■ PROMPT
Please retype the records below exactly, from the first line through the line containing "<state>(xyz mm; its", and leave out any pictures.

(Robot control records)
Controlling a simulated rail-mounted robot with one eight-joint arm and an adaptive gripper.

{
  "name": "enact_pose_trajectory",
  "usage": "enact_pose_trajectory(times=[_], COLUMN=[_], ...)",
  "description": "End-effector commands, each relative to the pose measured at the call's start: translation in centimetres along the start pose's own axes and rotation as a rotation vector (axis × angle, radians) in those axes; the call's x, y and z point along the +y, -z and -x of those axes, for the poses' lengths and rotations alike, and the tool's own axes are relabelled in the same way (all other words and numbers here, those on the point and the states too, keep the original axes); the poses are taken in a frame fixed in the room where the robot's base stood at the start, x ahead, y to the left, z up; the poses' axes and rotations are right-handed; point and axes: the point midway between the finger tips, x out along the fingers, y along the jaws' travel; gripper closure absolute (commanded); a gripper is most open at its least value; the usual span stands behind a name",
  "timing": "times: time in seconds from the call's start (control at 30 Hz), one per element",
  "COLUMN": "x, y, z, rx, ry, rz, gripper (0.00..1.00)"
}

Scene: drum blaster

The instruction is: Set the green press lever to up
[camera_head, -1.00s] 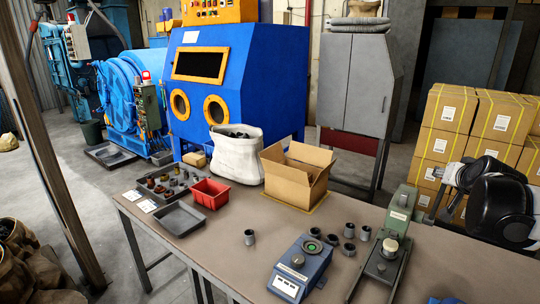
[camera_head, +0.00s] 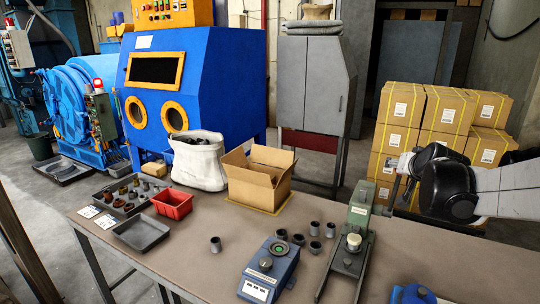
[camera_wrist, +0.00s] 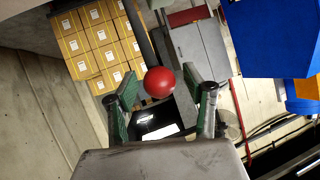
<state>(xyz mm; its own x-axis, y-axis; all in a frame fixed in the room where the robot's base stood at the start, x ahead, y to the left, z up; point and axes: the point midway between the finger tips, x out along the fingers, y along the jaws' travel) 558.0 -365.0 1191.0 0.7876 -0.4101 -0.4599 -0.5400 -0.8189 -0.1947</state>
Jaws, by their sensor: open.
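The green press (camera_head: 359,205) stands upright on its dark base near the right end of the bench. A red ball (camera_wrist: 159,82) shows in the wrist view between my gripper's two fingers, with gaps on both sides. My gripper (camera_head: 394,176) is open, just right of the press's upper part and above the bench. In the wrist view its fingers (camera_wrist: 161,90) are spread apart.
A blue object (camera_head: 416,294) sits at the front right. Stacked boxes (camera_head: 400,125) stand behind.

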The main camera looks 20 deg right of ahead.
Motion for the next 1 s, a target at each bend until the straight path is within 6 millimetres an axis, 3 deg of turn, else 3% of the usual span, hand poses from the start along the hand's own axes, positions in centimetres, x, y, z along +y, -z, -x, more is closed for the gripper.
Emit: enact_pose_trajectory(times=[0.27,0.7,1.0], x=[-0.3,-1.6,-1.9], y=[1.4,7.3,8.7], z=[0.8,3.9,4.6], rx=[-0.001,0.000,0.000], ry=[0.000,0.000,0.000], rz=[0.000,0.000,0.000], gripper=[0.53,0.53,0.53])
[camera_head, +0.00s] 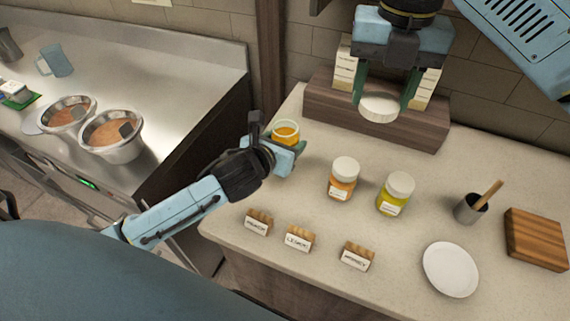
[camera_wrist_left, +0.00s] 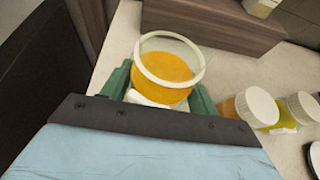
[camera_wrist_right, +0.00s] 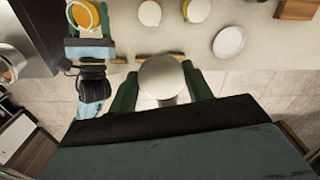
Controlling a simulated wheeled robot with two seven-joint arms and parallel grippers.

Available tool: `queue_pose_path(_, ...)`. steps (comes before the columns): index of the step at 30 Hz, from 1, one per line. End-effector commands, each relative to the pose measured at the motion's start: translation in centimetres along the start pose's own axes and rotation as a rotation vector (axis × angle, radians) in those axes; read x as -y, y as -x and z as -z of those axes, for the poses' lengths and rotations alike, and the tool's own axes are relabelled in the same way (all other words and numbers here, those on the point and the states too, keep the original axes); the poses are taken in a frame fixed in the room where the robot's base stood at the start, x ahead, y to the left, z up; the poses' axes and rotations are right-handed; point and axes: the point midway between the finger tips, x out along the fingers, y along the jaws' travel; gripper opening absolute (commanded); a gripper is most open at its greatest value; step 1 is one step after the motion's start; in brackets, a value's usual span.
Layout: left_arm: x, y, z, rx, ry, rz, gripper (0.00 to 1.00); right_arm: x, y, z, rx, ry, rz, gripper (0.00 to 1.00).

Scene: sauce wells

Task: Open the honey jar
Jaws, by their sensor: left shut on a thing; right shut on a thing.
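An open glass jar of orange-gold honey (camera_head: 286,132) is at the left part of the counter, its rim bare. My left gripper (camera_head: 282,145) is shut around the jar; the left wrist view shows the jar (camera_wrist_left: 167,75) upright between green fingers. I cannot tell whether its base touches the counter. My right gripper (camera_head: 384,92) is shut on a round white lid (camera_head: 380,107) and holds it in the air, to the right of the jar and apart from it. The lid also shows between the fingers in the right wrist view (camera_wrist_right: 162,77).
Two lidded jars, one orange (camera_head: 343,180) and one yellow (camera_head: 395,194), stand mid-counter. Label blocks (camera_head: 299,239) line the front edge. A white plate (camera_head: 450,270), grey cup (camera_head: 468,208) and wooden board (camera_head: 536,240) are at right. A wooden shelf (camera_head: 330,104) is at the back.

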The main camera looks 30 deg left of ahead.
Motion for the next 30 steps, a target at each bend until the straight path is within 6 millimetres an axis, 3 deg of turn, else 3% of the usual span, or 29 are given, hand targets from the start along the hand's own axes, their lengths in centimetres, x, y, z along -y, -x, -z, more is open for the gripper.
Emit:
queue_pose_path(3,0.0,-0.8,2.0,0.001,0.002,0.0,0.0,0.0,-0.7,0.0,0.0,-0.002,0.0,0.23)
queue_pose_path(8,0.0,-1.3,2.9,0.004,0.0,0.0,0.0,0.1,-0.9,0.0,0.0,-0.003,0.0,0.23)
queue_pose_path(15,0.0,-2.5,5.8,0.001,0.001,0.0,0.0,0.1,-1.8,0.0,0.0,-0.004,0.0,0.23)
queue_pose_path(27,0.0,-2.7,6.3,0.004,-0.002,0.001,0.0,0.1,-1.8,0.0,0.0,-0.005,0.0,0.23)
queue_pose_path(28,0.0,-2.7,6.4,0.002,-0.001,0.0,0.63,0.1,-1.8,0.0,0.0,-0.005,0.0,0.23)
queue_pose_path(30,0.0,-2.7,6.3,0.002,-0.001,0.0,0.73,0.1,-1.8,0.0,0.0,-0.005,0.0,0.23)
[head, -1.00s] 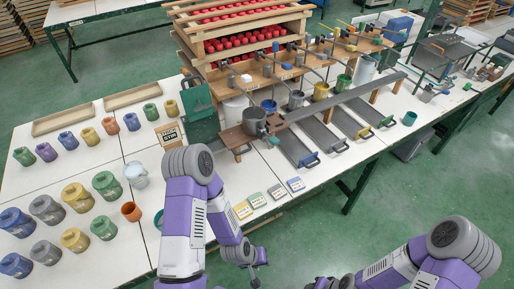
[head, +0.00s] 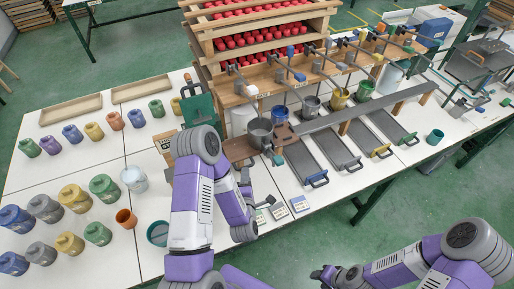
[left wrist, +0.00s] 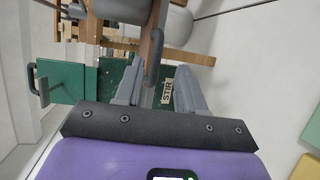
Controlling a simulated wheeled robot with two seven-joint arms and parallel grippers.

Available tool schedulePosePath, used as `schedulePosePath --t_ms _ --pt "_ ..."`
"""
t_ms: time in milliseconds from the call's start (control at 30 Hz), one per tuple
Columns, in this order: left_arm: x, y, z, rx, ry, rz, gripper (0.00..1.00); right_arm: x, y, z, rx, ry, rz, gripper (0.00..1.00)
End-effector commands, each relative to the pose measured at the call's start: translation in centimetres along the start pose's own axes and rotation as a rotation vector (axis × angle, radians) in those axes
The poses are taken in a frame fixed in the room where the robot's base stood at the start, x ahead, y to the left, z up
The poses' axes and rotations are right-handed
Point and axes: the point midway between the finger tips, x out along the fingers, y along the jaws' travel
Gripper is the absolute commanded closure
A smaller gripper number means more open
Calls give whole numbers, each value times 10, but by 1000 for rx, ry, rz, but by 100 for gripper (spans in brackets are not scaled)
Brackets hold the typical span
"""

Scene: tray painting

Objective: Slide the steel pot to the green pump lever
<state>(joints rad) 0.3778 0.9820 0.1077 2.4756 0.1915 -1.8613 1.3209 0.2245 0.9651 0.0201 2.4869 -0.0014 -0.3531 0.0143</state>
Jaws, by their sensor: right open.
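The steel pot (head: 260,132) stands upright on a brown wooden stand (head: 240,148) at the left end of the long grey rail. The green pump lever (head: 408,48) is farther right along the row of levers, past the blue, grey and yellow ones. My left gripper (head: 258,188) is in front of and below the stand. In the left wrist view its fingers (left wrist: 160,92) are apart, with a dark grey handle (left wrist: 153,55) showing beyond the gap; I cannot tell whether they touch it. My right gripper (head: 326,277) is open and empty, low at the front, away from the table.
The grey rail (head: 375,115) runs right from the stand, above several grey trays (head: 355,150). Coloured pots stand behind it. A green board (head: 198,108) stands left of the steel pot. Several lidded pots and an orange cup (head: 126,218) fill the table's left side.

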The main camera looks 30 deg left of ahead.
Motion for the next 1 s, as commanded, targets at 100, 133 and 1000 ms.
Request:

■ FULL ANSWER
Controlling a simulated rail-mounted robot with one eight-joint arm and an adaptive gripper.

{
  "name": "enact_pose_trajectory",
  "usage": "enact_pose_trajectory(times=[_], COLUMN=[_], ...)",
  "description": "End-effector commands, each relative to the pose measured at the call's start: translation in centimetres along the start pose's own axes and rotation as a rotation vector (axis × angle, radians) in those axes; the call's x, y and z point along the +y, -z and -x of those axes, for the poses' lengths and rotations alike, and the tool's own axes are relabelled in the same way (all other words and numbers here, those on the point and the states too, keep the original axes); the poses are taken in a frame fixed in the room where the robot's base stood at the start, x ahead, y to the left, z up; the poses' axes and rotations are right-handed; point and axes: the point midway between the finger tips, x out along the fingers, y along the jaws' travel; gripper closure absolute (commanded); a gripper is most open at its least value; the usual span stands behind a name",
  "timing": "times: time in seconds from the call's start (control at 30 Hz), one per element",
  "COLUMN": "x, y, z, rx, ry, rz, gripper (0.00..1.00)"
}

Scene: drum blaster

The instruction is: Set the green press lever to up
[camera_head, -1.00s] 
[camera_head, +0.00s] 
[camera_wrist, +0.00s] 
<state>(xyz mm; its own x-axis, y-axis; all in a frame fixed in the room where the robot's base stood at the start, x ahead, y to the left, z up; point and axes: the point midway between the finger tips, x out along the fingers, y along the jaws' travel) 558.0 -365.0 1191.0 0.7876 -0.4101 -0.4599 -0.5400 -0.8189 -0.1947</state>

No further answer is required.